** START Given information **

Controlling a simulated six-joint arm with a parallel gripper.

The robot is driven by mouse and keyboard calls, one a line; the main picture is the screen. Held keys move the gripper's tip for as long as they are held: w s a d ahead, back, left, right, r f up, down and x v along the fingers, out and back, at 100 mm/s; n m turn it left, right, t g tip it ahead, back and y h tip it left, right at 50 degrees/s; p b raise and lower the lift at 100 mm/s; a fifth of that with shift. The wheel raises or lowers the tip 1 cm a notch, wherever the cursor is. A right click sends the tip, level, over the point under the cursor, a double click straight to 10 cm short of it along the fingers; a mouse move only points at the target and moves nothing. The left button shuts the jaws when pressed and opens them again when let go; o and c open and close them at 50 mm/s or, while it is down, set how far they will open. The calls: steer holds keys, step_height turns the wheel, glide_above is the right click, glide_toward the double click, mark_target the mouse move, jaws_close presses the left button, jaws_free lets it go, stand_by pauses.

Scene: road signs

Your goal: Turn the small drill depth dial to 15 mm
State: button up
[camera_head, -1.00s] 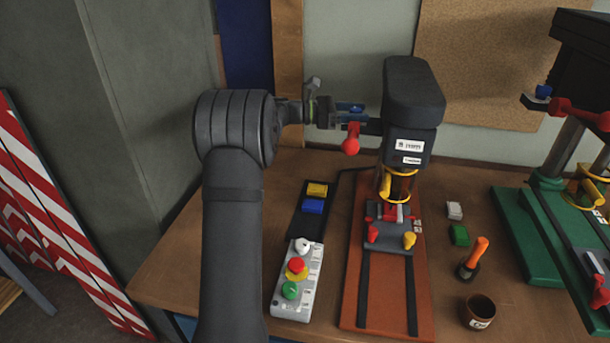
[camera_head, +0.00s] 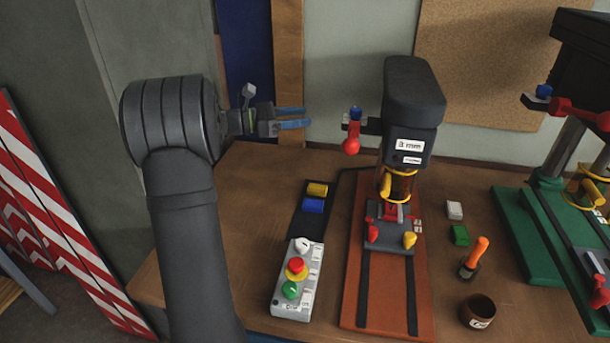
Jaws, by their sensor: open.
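The small drill (camera_head: 413,95) stands on a red-brown base, with a dark head and a yellow ring below it. A blue knob (camera_head: 355,113), which looks like the depth dial, sits on a dark bracket at the left of the head, above a red-ended lever (camera_head: 351,140). A white label (camera_head: 410,145) on the head shows small text that seems to read 3 mm; the digit is hard to make out. My gripper (camera_head: 304,117) is open and empty, to the left of the blue knob and clear of it, fingers pointing right.
A larger green drill (camera_head: 560,200) stands at the right. A grey button box (camera_head: 297,280) is front left of the small drill, with yellow and blue blocks (camera_head: 314,205) behind it.

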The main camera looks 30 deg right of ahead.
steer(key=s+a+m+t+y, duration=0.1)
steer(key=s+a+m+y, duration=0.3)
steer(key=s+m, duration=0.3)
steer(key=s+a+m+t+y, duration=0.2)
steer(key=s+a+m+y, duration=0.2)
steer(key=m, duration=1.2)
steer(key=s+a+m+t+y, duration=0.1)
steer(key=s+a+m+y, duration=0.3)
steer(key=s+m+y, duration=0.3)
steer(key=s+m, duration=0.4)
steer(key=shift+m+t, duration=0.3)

** END Given information **

Challenge = Look above for the line that holds "Jaws, by their sensor: open.", then copy it and each line after it exactly, through the last line of the data.

Solution =
Jaws, by their sensor: open.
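The small drill (camera_head: 413,95) stands on a red-brown base, with a dark head and a yellow ring below it. A blue knob (camera_head: 355,113), which looks like the depth dial, sits on a dark bracket at the left of the head, above a red-ended lever (camera_head: 351,140). A white label (camera_head: 410,145) on the head shows small text that seems to read 3 mm; the digit is hard to make out. My gripper (camera_head: 304,117) is open and empty, to the left of the blue knob and clear of it, fingers pointing right.
A larger green drill (camera_head: 560,200) stands at the right. A grey button box (camera_head: 297,280) is front left of the small drill, with yellow and blue blocks (camera_head: 314,205) behind it.

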The main camera looks 30 deg right of ahead.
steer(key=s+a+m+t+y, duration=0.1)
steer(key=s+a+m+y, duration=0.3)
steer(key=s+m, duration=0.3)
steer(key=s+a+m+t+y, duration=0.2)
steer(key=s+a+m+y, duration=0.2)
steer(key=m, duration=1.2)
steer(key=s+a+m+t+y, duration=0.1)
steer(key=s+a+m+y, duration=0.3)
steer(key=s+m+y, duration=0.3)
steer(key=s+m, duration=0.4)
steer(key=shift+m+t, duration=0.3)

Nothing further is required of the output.